One of the odd quirks of running a site available in multiple languages is that I receive email in a language other than English from time to time. Not often, but with enough frequency that it’s something I’ve had to think about.

Short of learning the language, there’s no sound way to deal with these messages. Babelfish is notoriously bad for anything beyond simple word translations. But with a bit of effort, and reasonably intelligent parties on both ends of the inbox, it can kinda-sorta work. Here are a couple of quick things I’ve tried doing to help preserve the meaning of my message.

  • I use short sentences, and simple English words, avoiding slang entirely. I try not to flex my vocabulary skills or write highly structured prose that requires an English major to decipher. I also used to avoid contractions, but it seems like most translators know how to deal with those, and I’d imagine that purposefully joining two words together could lead to less ambiguity for the translator. (ie. there’s no need to ask “does that ‘not’ belong to ‘is not’ or ‘not mine’”?)

  • I run my own words through Babelfish. If any English words remain in the output, I try and re-write to use synonyms instead.

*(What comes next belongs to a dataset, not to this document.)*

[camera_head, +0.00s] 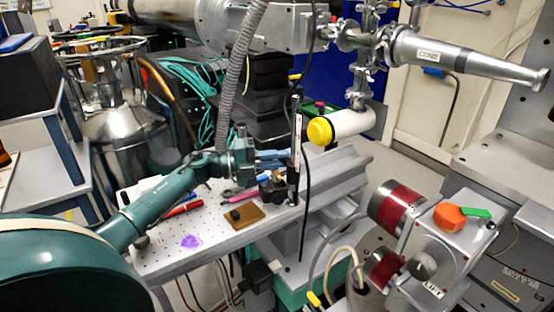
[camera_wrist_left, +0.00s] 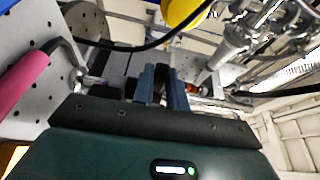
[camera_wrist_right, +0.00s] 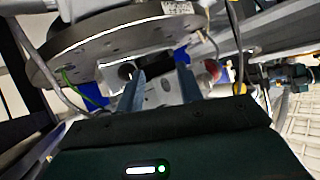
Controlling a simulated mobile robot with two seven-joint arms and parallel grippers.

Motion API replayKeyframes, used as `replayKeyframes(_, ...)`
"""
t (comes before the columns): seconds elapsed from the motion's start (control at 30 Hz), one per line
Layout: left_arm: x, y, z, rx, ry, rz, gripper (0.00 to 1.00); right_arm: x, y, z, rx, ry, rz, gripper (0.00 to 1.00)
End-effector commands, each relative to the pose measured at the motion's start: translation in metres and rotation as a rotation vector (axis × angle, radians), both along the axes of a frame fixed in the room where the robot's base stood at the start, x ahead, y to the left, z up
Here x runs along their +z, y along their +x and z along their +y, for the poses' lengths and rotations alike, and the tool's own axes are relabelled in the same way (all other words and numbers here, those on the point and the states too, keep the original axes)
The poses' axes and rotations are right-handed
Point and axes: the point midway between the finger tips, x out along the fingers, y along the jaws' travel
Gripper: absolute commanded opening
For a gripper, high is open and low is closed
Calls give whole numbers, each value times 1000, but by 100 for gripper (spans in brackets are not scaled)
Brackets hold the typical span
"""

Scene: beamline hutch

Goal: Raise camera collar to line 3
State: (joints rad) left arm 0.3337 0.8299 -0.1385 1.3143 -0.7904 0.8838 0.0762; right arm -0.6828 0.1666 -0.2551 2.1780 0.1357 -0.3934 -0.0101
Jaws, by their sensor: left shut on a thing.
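A thin upright post (camera_head: 297,130), dark with a pale scale strip, stands at the back of the perforated bench plate. The black camera collar (camera_head: 272,189) is low on the post, its body sticking out to the left. My left gripper (camera_head: 287,160) reaches in from the left, its blue fingers at the post and close to the collar. In the left wrist view, its fingers (camera_wrist_left: 163,75) are nearly together on a dark part, mostly hidden between them. The line marks are too small to read. My right gripper (camera_wrist_right: 160,78) shows only in its wrist view, fingers apart and nothing held.
On the bench plate (camera_head: 165,262) lie a red pen (camera_head: 184,208), a brown block (camera_head: 243,215) and a purple patch (camera_head: 190,241). A yellow-capped white cylinder (camera_head: 340,125) hangs right of the post. A black cable runs beside it. A round metal flange (camera_wrist_right: 105,45) is ahead of the right gripper.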

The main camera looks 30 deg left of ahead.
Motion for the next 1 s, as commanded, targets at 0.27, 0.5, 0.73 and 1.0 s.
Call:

This one is particularly frustrating for the person on the other end, because they’d likely turn to Babelfish as well, and I’ve just demonstrated it can’t translate those words. They might be able to figure out my intent in context, but given grammar differences between languages, I wouldn’t rely on it.

    On the other hand, not all languages have their own words for things, and some simply use English words instead. How do I know which is which? I usually don’t.

  • Speaking of grammar, without knowing the language I can’t adequately fake its sentence structure. English words fall in a particular order, but that order doesn’t necessarily make sense in other languages. I can get a hint of how different they are by translating my words to the language and then translating that result back to English, which sometimes gives me clues on how to re-phrase my sentence.

    Here are a couple of quick round trips I did from English to Dutch and then back again:

    Yes. You have my permission to use a screenshot of the site.
    Ja. U hebt mijn toestemming om een screenshot van de plaats te gebruiken.
    Yes. You have to my authorisation use screenshot of.
    Yes. I grant permission to use a screenshot of the website.
    Ja. Ik verleen toestemming om een screenshot van de website te gebruiken.
    Yes. I grant authorisation to use screenshot of the Internet site.

    The first time tells me that “you have my” isn’t translating as well as I’d like, and the usage of “site” seems to be problematic. By changing them around, I get a result that seems to make more sense after coming back to English, and one that Faruk tells me is a passable Dutch translation to boot.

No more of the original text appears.